Strappo nel Pd sull'Italicum, Renzi insiste: "Governo legato alla legge elettorale"

Il capogruppo Speranza si dimette e la minoranza dem, con Civati, Bindi, Fassina e D'Attore, abbandona l'assemblea e non vota. La linea del premier passa all'unaminità ma votano solo in 190 su 310

ROMA - E’ scontro nel Pd sulla legge elettorale. Passa la linea di Renzi ma il Partito Democratico si divide in un’infuocata assemblea notturna per votare l’Italicum prima dell’arrivo in Aula. Il premier aveva ribadito: nessuna modifica. E così la minoranza dem ha abbandonato la riunione. Su 310 votanti, alla fine hanno votato solo in 190, all’unaminità.

Poco prima, le dimissioni di Roberto Speranza da capogruppo del Pd alla Camera a causa del “profondo dissenso” sulla legge elettorale. Il no alle modifiche “è un errore molto grave che renderà molto debole la sfida riformista che il Pd ha lanciato al Paese”, ha spiegato Speranza. “C’è una contraddizione evidente tra le mie idee e la funzione che svolgo e che sarei chiamato a svolgere nelle prossime ore”, ha aggiunto, “sarà leale al mio gruppo e al mio partito ma voglio essere altrettanto leale alle mie convinzioni profonde”. Renzi ha ribadito le sue ragioni ma ha proposto una nuova assemblea per discuterne.
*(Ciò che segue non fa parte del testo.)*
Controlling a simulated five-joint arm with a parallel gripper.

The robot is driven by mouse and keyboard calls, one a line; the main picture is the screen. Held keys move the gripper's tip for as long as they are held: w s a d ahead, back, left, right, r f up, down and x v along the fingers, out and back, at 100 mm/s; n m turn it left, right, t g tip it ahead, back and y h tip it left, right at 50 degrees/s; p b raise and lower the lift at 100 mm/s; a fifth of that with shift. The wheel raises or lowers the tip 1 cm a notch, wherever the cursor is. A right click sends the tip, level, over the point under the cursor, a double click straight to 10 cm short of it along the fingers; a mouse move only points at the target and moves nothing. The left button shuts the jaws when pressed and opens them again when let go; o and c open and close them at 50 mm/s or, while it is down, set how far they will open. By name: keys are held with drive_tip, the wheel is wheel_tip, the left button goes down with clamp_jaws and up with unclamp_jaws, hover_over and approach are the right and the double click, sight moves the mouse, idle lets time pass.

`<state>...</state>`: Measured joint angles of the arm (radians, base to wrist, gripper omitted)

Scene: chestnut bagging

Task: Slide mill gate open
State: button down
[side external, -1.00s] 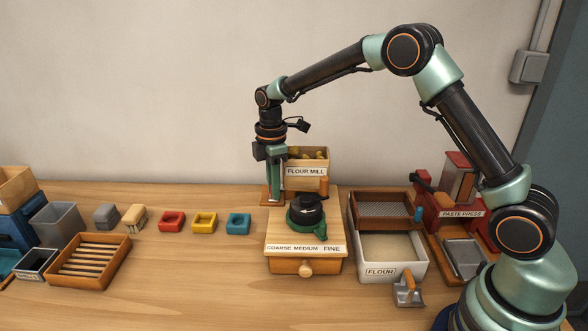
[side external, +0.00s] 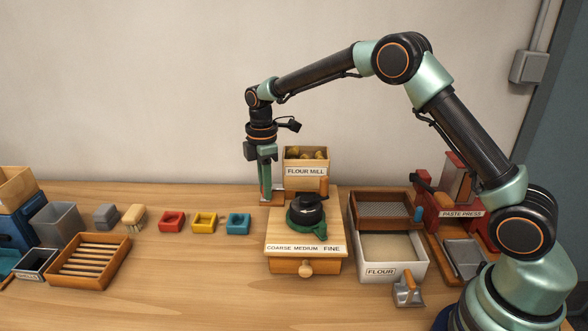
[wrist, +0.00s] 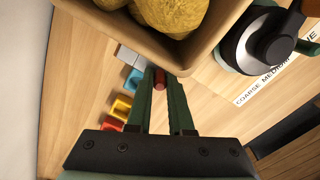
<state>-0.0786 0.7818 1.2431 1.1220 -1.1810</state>
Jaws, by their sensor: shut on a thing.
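The flour mill (side external: 306,248) is a wooden box with a black dial and a chestnut-filled hopper (side external: 306,171) at its back. My gripper (side external: 265,196) is low at the left side of the hopper, pointing down. In the wrist view my gripper (wrist: 160,84) is shut on a small dark red knob (wrist: 160,77), which I take as the mill gate's handle. A pale grey plate (wrist: 130,57), likely the gate, shows beside the hopper's edge. The hopper rim hides part of it, so how far the slot stands open cannot be seen.
Red (side external: 172,222), yellow (side external: 204,223) and teal (side external: 238,223) cups stand left of the mill. A flour tray (side external: 390,271) and the paste press (side external: 458,205) stand to its right. Bare tabletop lies between the cups and the gripper.

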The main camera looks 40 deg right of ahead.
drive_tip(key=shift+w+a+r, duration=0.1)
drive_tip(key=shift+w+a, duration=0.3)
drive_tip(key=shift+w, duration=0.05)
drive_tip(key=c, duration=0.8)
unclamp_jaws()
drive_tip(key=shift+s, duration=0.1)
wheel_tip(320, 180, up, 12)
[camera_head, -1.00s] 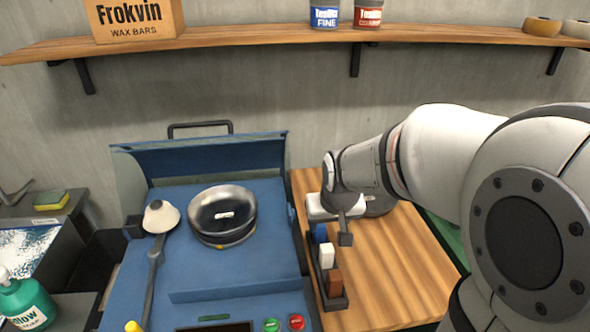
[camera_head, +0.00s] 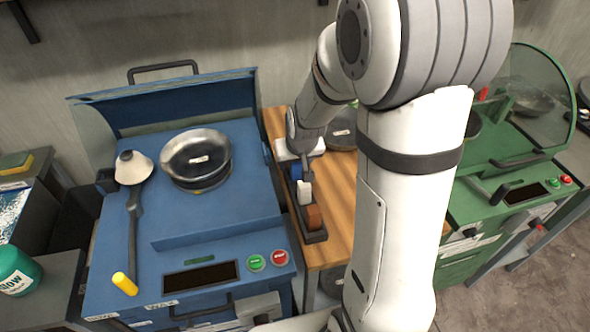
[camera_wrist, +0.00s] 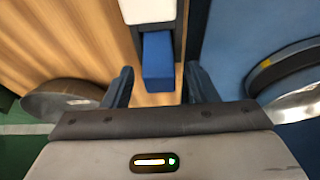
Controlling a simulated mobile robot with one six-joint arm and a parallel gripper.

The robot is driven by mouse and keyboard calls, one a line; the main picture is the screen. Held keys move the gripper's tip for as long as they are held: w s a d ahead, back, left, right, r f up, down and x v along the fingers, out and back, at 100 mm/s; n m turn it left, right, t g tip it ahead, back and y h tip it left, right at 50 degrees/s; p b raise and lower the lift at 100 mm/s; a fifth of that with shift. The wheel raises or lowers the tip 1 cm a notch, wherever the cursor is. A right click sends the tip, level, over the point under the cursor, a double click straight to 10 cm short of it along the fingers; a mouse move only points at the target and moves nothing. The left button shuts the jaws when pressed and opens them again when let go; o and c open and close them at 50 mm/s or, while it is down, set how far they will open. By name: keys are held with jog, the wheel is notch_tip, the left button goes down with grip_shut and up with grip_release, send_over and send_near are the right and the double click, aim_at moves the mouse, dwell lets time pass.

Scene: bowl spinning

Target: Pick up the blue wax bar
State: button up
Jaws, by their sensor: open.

La minoranza aveva chiesto ma non ottenuto la sospensione dei lavori e così i dissidenti hanno lasciato la riunione, con Civati, Bindi, Fassina e D’Attore in testa. “Se si vuole, si può cambiare. Se non volete farlo, non sono convinto. Se si va avanti così io non ci sto”, ha detto Pier Luigi Bersani. Ma Renzi avverte: il destino del governo è legato “nel bene e nel male” all’approvazione del testo dell’Italicum, “così com’è, senza cambiare neanche una virgola”.

L’unica concessione di Renzi è a “ulteriori modifiche alla riforma costituzionale”, all’esame del Senato, ma restano i no a eventuali modifiche del testo sia perché la nuova legge elettorale è “in linea con quanto proposto sin dai tempi dell’Ulivo” sia perché per il premier è ora di chiudere il discorso delle riforma e andare avanti con l’agenda del governo. Via i “toni da Armageddon”, ribadisce Renzi, che invita a tenere lontani i tanti “Tabaqui”, ossia gli sciacalli che sono “fuori di qui”, ma sembra intenzionato ad evitare il voto di fiducia, paventato dalle opposizioni.